13. HESTER was charged in state court with a felony count of property damage, a felony count of unlawful use of a weapon, and a misdemeanor count of assault. HESTER remained in custody until on or about October 13, 2016, when he was released on bond. His bond conditions included electronic monitoring.

14. On or about January 17, 2017, a warrant was issued for HESTER's arrest for a violation of his bond conditions, which I know from this investigation was a positive urinalysis for marijuana. On or about January 24, 2017, HESTER pleaded guilty to one count of felony property damage and one count of unlawful use of a weapon, and was released on his own recognizance pending a sentencing hearing that was scheduled for March 2017. HESTER was no longer on electronic monitoring after that date.


15. On or about October 2, 2016, the day before HESTER's arrest, an FBI employee using an undercover identity (UC-1) accepted a friend request on the social media platform from HESTER, who was using the alias "Ali Talib Muhammad." The FBI tasked UC-1 to learn more about "The Lion Guard" by contacting HESTER via the private messaging function on the social media platform. On October 15, 2016, two days after HESTER was released from pretrial detention, UC-I contacted HESTER by private message, stating that UC-1 liked HESTER's idea about "The Lion Guard" (referred to above) and asking whether HESTER had made any progress. HESTER responded that he had not made progress, noting his recent arrest, but added that he was "serious about the guard." HESTER explained that "we just need some more brothers and sisters on the same page as you and i it can be done with patience and dedication."

16. On October 16, 2016, HESTER shared a post on the social media platform that contained a news article about recent U.S. bombings in Yemen, which HESTER described in a post as "USA terrorism." When UC-1 contacted HESTER via the private messaging function on the social media platform, HESTER observed that "america is about to get rough." UC-1 explained why it was "already rough" and asked HESTER whether it could get any rougher. HESTER opined that the country would not "last much longer." HESTER said that the U.S. government should be overthrown, that "hitting govt hard" was a starting point, but that it was "not a one man job." UC-1 agreed and asked whether HESTER had a plan or needed help, noting that UC-1 had recently met "with some brothers" who were talking about the same thing. HESTER said that he was "looking into it now" and that he "would like talk with these people" to "come up with some serious ideas." In response to UC-l's suggestion that they talk further, HESTER stated: "We need to find a secure means of communication first. We will need brothers all over the place." HESTER said he would find out more about secure communications, including a particular encrypted messaging application (the "encrypted messaging app").

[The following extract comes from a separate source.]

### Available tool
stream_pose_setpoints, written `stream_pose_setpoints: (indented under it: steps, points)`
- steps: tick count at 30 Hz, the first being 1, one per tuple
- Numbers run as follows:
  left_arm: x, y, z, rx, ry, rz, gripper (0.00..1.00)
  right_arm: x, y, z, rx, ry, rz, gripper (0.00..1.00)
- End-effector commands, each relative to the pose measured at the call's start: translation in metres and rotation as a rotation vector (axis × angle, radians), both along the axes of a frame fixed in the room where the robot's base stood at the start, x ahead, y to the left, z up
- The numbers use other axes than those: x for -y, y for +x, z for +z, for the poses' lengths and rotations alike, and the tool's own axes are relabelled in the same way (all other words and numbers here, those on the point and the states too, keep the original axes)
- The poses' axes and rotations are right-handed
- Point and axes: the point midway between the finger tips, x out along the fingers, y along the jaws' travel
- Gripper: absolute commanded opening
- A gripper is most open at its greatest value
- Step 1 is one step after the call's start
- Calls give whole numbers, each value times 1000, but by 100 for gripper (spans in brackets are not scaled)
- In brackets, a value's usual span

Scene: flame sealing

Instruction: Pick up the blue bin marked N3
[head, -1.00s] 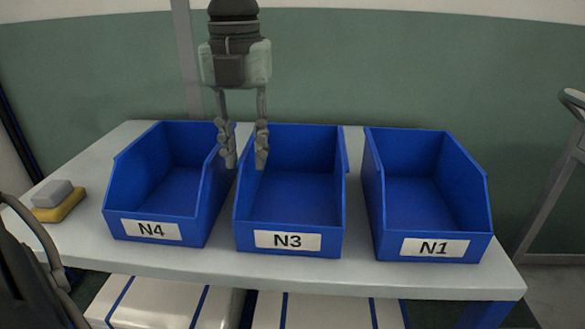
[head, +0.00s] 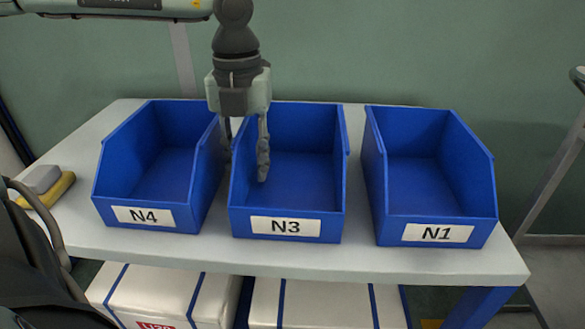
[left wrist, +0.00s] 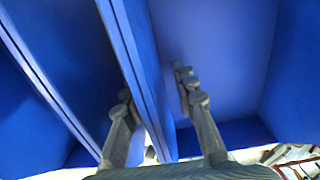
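The blue bin marked N3 (head: 287,224) is the middle one of three open blue bins on a white table (head: 300,261). My left gripper (head: 245,160) points down over its left wall, fingers apart. In the head view, one finger is inside N3 and the other is outside, in the narrow gap beside bin N4 (head: 143,214). The left wrist view shows the open fingers (left wrist: 160,115) on either side of a blue wall (left wrist: 140,65), with light showing between; the outer fingertip is partly hidden. My right gripper is not in view.
Blue bin N1 (head: 437,233) stands to the right, apart from N3. A yellow and grey block (head: 45,184) lies at the table's left end. White boxes (head: 160,297) sit on the shelf below. A metal rail (head: 552,170) stands at the right.

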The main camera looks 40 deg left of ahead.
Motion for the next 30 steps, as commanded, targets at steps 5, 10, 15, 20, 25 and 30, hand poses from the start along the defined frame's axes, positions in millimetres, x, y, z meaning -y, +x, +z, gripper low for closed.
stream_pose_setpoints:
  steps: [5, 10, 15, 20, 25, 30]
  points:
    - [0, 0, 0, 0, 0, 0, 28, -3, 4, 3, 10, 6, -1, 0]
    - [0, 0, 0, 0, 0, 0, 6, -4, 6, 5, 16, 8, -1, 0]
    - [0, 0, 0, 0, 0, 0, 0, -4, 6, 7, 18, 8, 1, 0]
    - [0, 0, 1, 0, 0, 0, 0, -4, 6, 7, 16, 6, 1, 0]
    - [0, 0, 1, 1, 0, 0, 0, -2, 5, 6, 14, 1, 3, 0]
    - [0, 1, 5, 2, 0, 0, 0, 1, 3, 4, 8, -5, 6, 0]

17. On October 17, 2016, HESTER and UC-1 engaged in another discussion, which began on the social media platform and then moved to the encrypted messaging app. In the portion of the discussion on the social media platform, UC-1 again asked HESTER about his plan, to which HESTER responded: "We need to hit hard where it counts i was thinking oil production and federal places." HESTER continued: "Government officials also need to be taken care of but we must hurt the economy." HESTER added that "it can be done but we need some big help." HESTER reiterated his desire for "encrypted communication," stated that they should use the encrypted messaging app, and he set up an account while conversing with UC-1. When their discussion resumed on the encrypted messaging app, HESTER noted that this was a "[m]uch safer" means of communication than the social media platform. UC-1 raised the subject of firearms, suggesting that he might send HESTER a photograph of two AK-47 rifles that "the brothers" had moved for someone. HESTER responded: "Aks are my favorite weapon."

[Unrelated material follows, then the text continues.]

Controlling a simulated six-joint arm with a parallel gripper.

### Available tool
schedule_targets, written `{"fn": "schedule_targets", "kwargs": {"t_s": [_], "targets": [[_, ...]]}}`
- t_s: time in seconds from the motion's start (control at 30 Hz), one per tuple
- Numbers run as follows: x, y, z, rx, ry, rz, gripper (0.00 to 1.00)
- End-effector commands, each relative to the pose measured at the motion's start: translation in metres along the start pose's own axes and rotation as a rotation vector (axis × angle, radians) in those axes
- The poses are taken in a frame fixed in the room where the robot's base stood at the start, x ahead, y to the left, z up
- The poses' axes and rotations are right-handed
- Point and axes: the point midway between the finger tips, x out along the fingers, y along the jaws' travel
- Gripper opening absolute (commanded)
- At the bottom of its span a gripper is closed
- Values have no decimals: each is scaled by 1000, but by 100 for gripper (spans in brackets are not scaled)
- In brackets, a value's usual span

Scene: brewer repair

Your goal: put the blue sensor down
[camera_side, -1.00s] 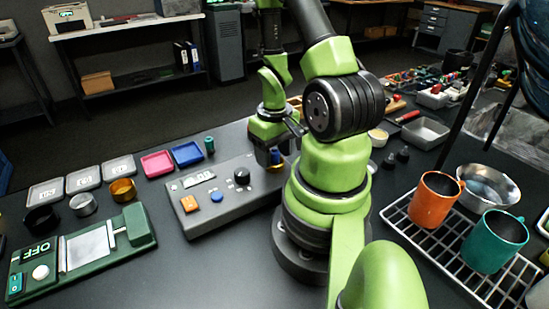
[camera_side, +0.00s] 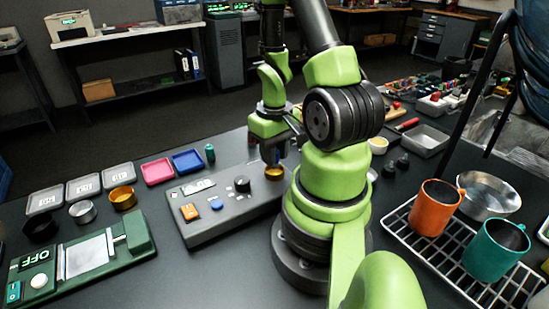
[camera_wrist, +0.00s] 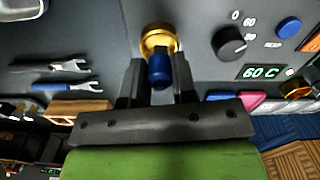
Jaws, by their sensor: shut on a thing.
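The blue sensor (camera_wrist: 159,70) is between the two fingers of my gripper (camera_wrist: 160,78) in the wrist view. It overlaps the near edge of a gold round socket (camera_wrist: 158,38); I cannot tell whether they touch. In the side view my gripper (camera_side: 270,152) is over the right end of the grey control box (camera_side: 222,222). The gold socket (camera_side: 274,174) shows just below the fingers there. The sensor is mostly hidden behind the fingers in the side view.
A pink tray (camera_side: 157,171) and a blue tray (camera_side: 187,161) lie behind the box. The wrist view shows a knob (camera_wrist: 229,43), a "60 C" display (camera_wrist: 263,72) and wrenches (camera_wrist: 62,67). A rack with an orange mug (camera_side: 437,208) stands at right.

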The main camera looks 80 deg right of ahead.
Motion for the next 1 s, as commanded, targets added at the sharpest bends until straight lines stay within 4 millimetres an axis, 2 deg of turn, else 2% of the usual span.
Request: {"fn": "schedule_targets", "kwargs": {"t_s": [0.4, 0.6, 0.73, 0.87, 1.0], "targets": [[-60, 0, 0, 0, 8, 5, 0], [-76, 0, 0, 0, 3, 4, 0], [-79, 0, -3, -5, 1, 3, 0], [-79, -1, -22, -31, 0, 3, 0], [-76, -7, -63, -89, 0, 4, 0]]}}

18. On October 18, 2016, HESTER and UC-1 communicated again over the encrypted messaging app, a conversation that began with UC-1 sending to HESTER the previously mentioned photograph of the AK-47 rifles. HESTER said he wanted one of the rifles and that he would "love to shoot the kufr with [it]." Based on my training and experience, 1 am aware that "kufr" (or "kuffar") is an Arabic term that means "non-believers" or "infidels." and in this context, I believe HESTER is referring generally to Americans. HESTER stated: "I want to actually make a difference and change this entire world a global jihad." HESTER reiterated that he was trying to find like-minded people to help.

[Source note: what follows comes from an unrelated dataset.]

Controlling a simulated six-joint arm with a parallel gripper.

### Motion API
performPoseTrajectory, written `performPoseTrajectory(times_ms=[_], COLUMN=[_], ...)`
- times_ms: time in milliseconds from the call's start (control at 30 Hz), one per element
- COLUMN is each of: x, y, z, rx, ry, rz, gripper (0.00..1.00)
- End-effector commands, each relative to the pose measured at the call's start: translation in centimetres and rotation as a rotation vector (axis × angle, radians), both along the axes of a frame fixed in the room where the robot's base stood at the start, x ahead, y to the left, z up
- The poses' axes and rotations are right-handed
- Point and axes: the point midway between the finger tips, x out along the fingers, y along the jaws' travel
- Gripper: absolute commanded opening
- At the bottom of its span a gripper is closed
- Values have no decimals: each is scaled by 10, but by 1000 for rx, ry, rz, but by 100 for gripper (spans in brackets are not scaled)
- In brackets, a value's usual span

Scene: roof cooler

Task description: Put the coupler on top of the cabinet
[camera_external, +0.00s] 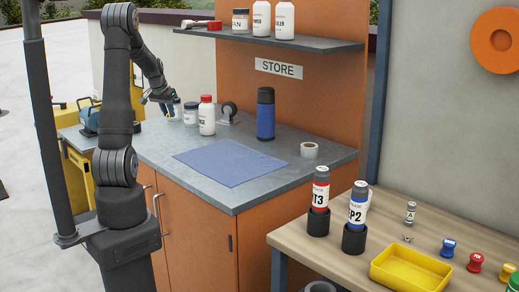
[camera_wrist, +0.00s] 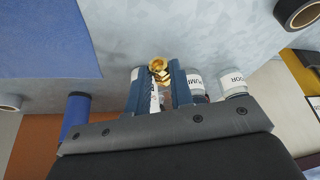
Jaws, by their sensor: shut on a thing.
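The brass coupler (camera_wrist: 159,70) is between my gripper's fingertips (camera_wrist: 158,76) in the wrist view, with the fingers shut on it. In the external view my gripper (camera_external: 162,98) is at the back left of the cabinet, close to the jars, and the coupler is too small to make out clearly. The cabinet has orange doors and a grey top (camera_external: 152,152). In the wrist view the grey top (camera_wrist: 215,45) lies behind the coupler. I cannot tell whether the coupler touches it.
Jars (camera_external: 190,112), a white bottle with a red cap (camera_external: 207,117), a caster (camera_external: 228,113) and a blue bottle (camera_external: 265,115) stand along the back. A blue cloth (camera_external: 230,162) covers the middle. A tape roll (camera_external: 309,150) is at right.

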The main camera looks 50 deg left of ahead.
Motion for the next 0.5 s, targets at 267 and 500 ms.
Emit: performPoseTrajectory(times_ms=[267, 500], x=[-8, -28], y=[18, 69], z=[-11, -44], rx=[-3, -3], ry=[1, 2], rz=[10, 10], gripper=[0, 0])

19. On October 19, 2016, HESTER and UC-1 communicated again via the encrypted messaging app. HESTER began the conversation by stating that "[o]il production has to be shut down to control the governments movements." UC-1 asked HESTER whether there was an oil pipeline near him, to which HESTER said he would find out by researching. (For security purposes, UC-1 also confirmed during this conversation that HESTER was not in possession of a firearm, a gun having been confiscated from HESTER in connection with the October 3 local arrest.) Toward the end of the discussion, UC-1 referred again to the "brothers" with whom UC-1 associated, explaining that they traveled to mosques around the country to meet with other brothers. IIESTER said he would like such a meeting.

20. HESTER and UC-1 maintained regular contact via the encrypted messaging app, as well as by exchanging text messages on October 29, 2016 and October 30, 2016 on the subject of potential targets for their attacks. On October 29, HESTER said that after checking on oil production he found that there was an oil plant in Missouri. UC-1 said that the "brothers'" liked HESTER's idea of "messing with the economy." HESTER's response was that Texas was "the biggest state for oil production" but that he was "looking into headquarters for oil production and CEO names etc," presumably those located in Missouri. On October 30, HESTER said that the oil companies in Missouri were "small scale" and when UC-1 asked whether Missouri had "anything else," HESTER said there were military bases, which he noted were easy to access as "long as [you] have state ID." HESTER also suggested "Washington DC" and "Wall Street," without naming any particular targets. HESTER added that "[a]ny government building in DC would get attention of everyone." Regarding targeting a military base, HESTER noted his prior military service to reveal that he was "trained really well with assault weapons." UC-1 reminded HESTER about the "brothers" who travel around the country and said that one of them would be in the area "in a couple of weeks" and would like to meet HESTER. HESTER did not respond and the conversation ended.

21. On the next day, October 31, 2016, HESTER initiated a text message conversation with UC-1. HESTER started by apologizing for abruptly ending the previous day's discussion and stating that he "would love to meet with the brother." HESTER continued to talk about accessing military bases, identifying a Missouri base by name. At the conclusion of the text message conversation, HESTER sent UC-1 a link on the encrypted messaging app to a particular channel, which I know from my training and experience is an invitation-only channel that is pro-ISIS and provides updates on fighting in Iraq, Syria and elsewhere.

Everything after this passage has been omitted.